Among his epic journeys, Pat has run the length of India and Vietnam. He’s run from Lebanon to Jordan. Across the entire USA. He has even run a lap around Australia.
And – believe it or not, he has run from the North Pole to the South Pole. More than 20,000km – averaging 65km per day for more than 10 months.
Amongst all of those incredible events, he found time to spend 9 years in Canberra as a Federal Member of Parliament.
During our conversation Pat tells us all about his running career, how he got started, how he tra
ins, what he eats and drinks, why he loves running for charities and how running has shaped his philosophies on life.
He also tells us – with astonishing honesty – about his time in politics. The lessons he learned and the forces that really drive our political system.
And, as a huge bonus for the podcast, Pat gives us the scoop on the next epic run he has planned.

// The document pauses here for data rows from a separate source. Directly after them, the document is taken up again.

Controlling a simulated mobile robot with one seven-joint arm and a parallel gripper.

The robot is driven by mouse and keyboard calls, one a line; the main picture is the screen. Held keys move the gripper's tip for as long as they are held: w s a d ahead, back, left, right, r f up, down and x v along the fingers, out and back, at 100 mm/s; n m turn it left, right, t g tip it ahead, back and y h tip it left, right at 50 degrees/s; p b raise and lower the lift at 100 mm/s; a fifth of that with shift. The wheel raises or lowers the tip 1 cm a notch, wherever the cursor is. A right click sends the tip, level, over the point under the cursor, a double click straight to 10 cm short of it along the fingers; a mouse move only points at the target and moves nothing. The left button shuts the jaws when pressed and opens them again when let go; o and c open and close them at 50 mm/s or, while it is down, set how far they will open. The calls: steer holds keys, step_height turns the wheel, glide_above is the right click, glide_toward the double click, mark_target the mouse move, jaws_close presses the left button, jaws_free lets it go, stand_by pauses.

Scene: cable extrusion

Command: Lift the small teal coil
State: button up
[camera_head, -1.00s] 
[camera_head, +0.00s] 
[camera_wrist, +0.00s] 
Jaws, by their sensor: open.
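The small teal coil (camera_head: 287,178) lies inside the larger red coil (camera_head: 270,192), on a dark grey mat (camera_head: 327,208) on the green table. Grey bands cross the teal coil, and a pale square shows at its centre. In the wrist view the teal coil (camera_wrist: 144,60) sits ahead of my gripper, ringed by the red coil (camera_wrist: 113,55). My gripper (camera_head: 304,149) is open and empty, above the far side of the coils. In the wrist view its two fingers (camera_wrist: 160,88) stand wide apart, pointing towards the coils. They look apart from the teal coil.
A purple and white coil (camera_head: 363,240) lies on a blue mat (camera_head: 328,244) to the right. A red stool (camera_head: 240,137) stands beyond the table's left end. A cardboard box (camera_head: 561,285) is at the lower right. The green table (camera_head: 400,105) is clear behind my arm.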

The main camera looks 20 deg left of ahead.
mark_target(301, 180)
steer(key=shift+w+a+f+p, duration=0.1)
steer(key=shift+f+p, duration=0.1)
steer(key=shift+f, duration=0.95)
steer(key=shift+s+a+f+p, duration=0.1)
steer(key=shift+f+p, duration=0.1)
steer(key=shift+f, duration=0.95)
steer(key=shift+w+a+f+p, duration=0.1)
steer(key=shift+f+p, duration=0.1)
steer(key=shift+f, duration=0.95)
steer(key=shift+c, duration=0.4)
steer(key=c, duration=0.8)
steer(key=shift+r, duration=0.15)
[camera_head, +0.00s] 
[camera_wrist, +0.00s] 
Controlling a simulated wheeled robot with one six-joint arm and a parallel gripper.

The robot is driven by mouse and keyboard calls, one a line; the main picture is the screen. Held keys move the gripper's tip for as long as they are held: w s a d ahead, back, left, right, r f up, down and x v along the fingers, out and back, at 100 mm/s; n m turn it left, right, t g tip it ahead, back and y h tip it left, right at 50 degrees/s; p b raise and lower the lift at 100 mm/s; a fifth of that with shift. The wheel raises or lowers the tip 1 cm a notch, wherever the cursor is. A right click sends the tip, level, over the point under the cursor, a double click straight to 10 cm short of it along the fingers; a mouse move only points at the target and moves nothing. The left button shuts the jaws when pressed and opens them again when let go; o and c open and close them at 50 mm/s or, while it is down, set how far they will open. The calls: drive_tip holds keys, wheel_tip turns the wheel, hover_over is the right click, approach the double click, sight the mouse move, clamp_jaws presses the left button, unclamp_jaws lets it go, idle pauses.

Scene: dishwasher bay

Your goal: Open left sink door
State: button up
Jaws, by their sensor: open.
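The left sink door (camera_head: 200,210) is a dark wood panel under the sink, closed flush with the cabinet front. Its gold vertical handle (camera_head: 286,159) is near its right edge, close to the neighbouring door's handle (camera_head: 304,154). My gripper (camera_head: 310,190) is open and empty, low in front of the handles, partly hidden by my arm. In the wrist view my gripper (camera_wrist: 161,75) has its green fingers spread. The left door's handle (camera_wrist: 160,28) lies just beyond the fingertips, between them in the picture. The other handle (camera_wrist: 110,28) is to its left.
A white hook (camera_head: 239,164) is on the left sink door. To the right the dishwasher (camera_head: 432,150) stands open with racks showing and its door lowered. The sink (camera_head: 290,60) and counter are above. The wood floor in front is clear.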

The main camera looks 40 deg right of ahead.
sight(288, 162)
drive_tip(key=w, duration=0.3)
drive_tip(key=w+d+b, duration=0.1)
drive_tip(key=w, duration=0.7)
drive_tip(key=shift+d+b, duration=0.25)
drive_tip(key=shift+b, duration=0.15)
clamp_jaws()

This conversation was recorded in front of a live audience at an event in Pyrmont hosted by Techni-Clean Australia and Bounce Rehab.
Part 1 (8 September)
- Introductory to running (you’re not going to believe the story of how Pat got into running)

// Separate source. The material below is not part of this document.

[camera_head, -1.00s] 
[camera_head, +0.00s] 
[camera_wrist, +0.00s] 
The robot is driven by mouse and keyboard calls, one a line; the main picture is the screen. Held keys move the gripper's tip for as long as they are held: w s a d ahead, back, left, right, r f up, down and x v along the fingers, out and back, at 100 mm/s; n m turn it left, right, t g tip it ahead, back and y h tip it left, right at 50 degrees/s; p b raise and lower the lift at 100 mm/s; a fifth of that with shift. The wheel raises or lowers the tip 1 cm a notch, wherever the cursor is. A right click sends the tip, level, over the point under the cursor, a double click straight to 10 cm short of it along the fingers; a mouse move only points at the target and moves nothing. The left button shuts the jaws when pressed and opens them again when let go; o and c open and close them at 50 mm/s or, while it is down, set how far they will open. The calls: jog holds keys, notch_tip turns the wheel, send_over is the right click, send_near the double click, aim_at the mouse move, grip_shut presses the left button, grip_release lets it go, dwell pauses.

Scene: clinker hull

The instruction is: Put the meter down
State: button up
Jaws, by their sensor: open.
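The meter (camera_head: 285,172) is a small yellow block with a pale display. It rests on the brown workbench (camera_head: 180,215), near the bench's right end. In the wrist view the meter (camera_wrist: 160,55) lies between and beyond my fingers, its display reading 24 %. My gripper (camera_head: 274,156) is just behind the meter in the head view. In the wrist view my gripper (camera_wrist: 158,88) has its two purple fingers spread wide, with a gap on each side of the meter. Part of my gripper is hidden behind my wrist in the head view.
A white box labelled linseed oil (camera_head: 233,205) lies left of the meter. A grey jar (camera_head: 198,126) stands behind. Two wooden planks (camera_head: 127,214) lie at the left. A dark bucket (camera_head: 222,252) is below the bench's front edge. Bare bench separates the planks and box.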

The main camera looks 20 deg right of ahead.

- Developing as a runner – seeking advice
- Planning his epic runs
- The Pole to Pole
- Training regime
- Developing his own solo runs
- Up coming race – an announcement
Part 2 (15 September)
- Political Career
- Running tips and advice
- Audience questions about running
- Pat’s philosophy on life
Lessons Learned – Part 1
Here’s what I took from the episode:
Stumbling into a Run
As a youngster Pat didn’t get much of a run in the cricket or football team.

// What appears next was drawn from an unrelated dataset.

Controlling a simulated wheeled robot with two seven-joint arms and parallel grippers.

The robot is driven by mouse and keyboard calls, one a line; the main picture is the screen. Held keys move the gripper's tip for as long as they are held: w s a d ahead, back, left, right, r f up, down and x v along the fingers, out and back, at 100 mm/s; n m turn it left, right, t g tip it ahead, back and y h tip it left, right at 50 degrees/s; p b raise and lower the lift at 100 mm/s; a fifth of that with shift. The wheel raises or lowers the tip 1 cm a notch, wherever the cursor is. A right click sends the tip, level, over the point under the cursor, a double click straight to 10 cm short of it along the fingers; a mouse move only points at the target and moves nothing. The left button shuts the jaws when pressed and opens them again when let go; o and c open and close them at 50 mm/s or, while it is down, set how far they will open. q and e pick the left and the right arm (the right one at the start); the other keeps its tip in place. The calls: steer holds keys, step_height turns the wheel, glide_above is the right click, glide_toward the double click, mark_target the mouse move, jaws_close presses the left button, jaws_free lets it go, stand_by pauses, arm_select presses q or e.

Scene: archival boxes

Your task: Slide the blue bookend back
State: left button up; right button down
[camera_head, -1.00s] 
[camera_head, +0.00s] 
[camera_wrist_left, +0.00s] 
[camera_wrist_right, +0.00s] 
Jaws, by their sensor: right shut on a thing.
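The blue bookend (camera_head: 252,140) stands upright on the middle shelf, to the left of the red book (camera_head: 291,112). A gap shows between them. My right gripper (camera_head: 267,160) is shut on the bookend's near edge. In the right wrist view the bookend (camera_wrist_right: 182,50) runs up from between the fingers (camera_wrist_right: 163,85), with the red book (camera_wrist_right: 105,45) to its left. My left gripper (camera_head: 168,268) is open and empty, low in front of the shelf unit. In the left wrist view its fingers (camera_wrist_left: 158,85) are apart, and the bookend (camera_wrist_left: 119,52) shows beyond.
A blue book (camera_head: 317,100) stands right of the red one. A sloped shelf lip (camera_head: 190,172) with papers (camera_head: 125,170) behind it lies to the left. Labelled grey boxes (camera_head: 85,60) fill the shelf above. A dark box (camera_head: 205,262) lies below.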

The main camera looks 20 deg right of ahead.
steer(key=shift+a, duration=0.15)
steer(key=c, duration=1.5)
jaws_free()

‘…so I was looking for something in my life where I could be somebody, achieve something. I think that’s the same for all of us. We’re all trying to find our niche in life’.
He saw the first Sydney to Melbourne ultra marathon, featuring Cliff Young, from the garage he worked at as an apprentice mechanic. That race made a huge impression on him.
Cliff Young won that race at the age of 63.
‘You get more stamina as you get older. You lose your speed but get more stamina’.
Pat had never run a marathon, a half marathon or even a fun run when he tried to sign up for the Sydney to Melbourne.
His first step, his first real run, was to participate in a qualifying event. He had to run 160km in 24 hours around a 400m running track at Botany
‘Why muck around with a marathon if you can go straight to the top shelf’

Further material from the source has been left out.